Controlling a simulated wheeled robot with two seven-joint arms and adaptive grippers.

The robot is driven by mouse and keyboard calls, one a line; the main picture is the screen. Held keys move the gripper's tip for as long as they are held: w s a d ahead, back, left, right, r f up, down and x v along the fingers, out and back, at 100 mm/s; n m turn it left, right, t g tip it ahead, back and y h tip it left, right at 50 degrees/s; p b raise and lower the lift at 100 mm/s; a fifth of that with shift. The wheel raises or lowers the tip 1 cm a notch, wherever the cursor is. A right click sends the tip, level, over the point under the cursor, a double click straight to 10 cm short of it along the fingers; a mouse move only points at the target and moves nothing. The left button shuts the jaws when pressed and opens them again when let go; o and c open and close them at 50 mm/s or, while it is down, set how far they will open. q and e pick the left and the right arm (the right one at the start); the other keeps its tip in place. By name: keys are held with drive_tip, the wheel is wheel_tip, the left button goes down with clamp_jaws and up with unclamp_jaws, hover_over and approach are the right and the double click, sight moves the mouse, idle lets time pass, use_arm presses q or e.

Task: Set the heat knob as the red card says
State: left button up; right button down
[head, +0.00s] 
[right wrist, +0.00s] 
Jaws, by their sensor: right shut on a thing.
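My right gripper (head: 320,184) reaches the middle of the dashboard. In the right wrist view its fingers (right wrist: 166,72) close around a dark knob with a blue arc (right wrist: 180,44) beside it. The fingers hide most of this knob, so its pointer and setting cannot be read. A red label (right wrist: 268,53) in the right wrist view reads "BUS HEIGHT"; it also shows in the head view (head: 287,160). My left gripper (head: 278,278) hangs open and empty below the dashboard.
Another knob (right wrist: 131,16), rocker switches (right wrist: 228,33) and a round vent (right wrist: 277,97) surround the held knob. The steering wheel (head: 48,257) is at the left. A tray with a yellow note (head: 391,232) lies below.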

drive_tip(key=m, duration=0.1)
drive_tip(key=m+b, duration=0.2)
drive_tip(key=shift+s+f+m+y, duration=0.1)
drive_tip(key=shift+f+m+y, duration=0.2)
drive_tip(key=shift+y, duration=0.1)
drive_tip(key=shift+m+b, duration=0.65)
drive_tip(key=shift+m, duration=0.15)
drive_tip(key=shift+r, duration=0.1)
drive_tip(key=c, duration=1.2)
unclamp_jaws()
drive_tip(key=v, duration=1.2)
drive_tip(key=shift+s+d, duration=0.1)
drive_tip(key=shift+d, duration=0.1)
_ _ _ _ _
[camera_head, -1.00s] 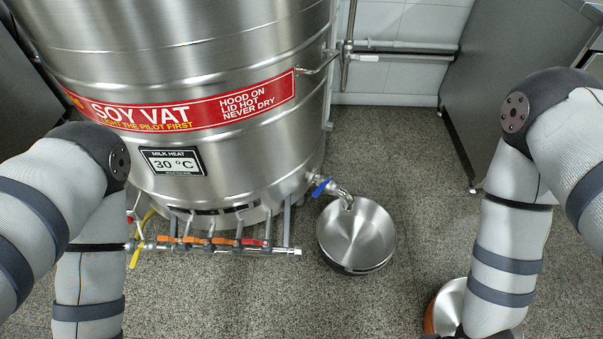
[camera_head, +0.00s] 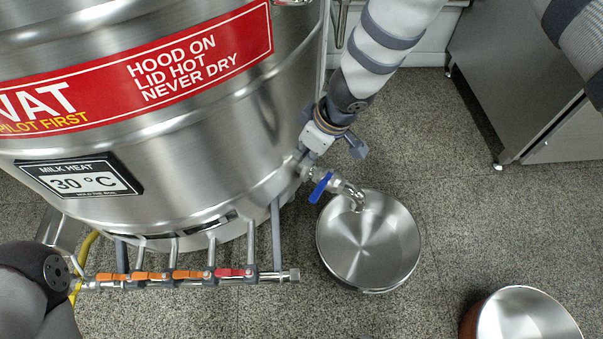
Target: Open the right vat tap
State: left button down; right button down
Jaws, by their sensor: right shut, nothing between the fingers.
_ _ _ _ _
EXERCISE PROMPT
Look through the data and gather every line with the string "State" in it.

THE SOLUTION
State: left button up; right button down
State: left button down; right button down

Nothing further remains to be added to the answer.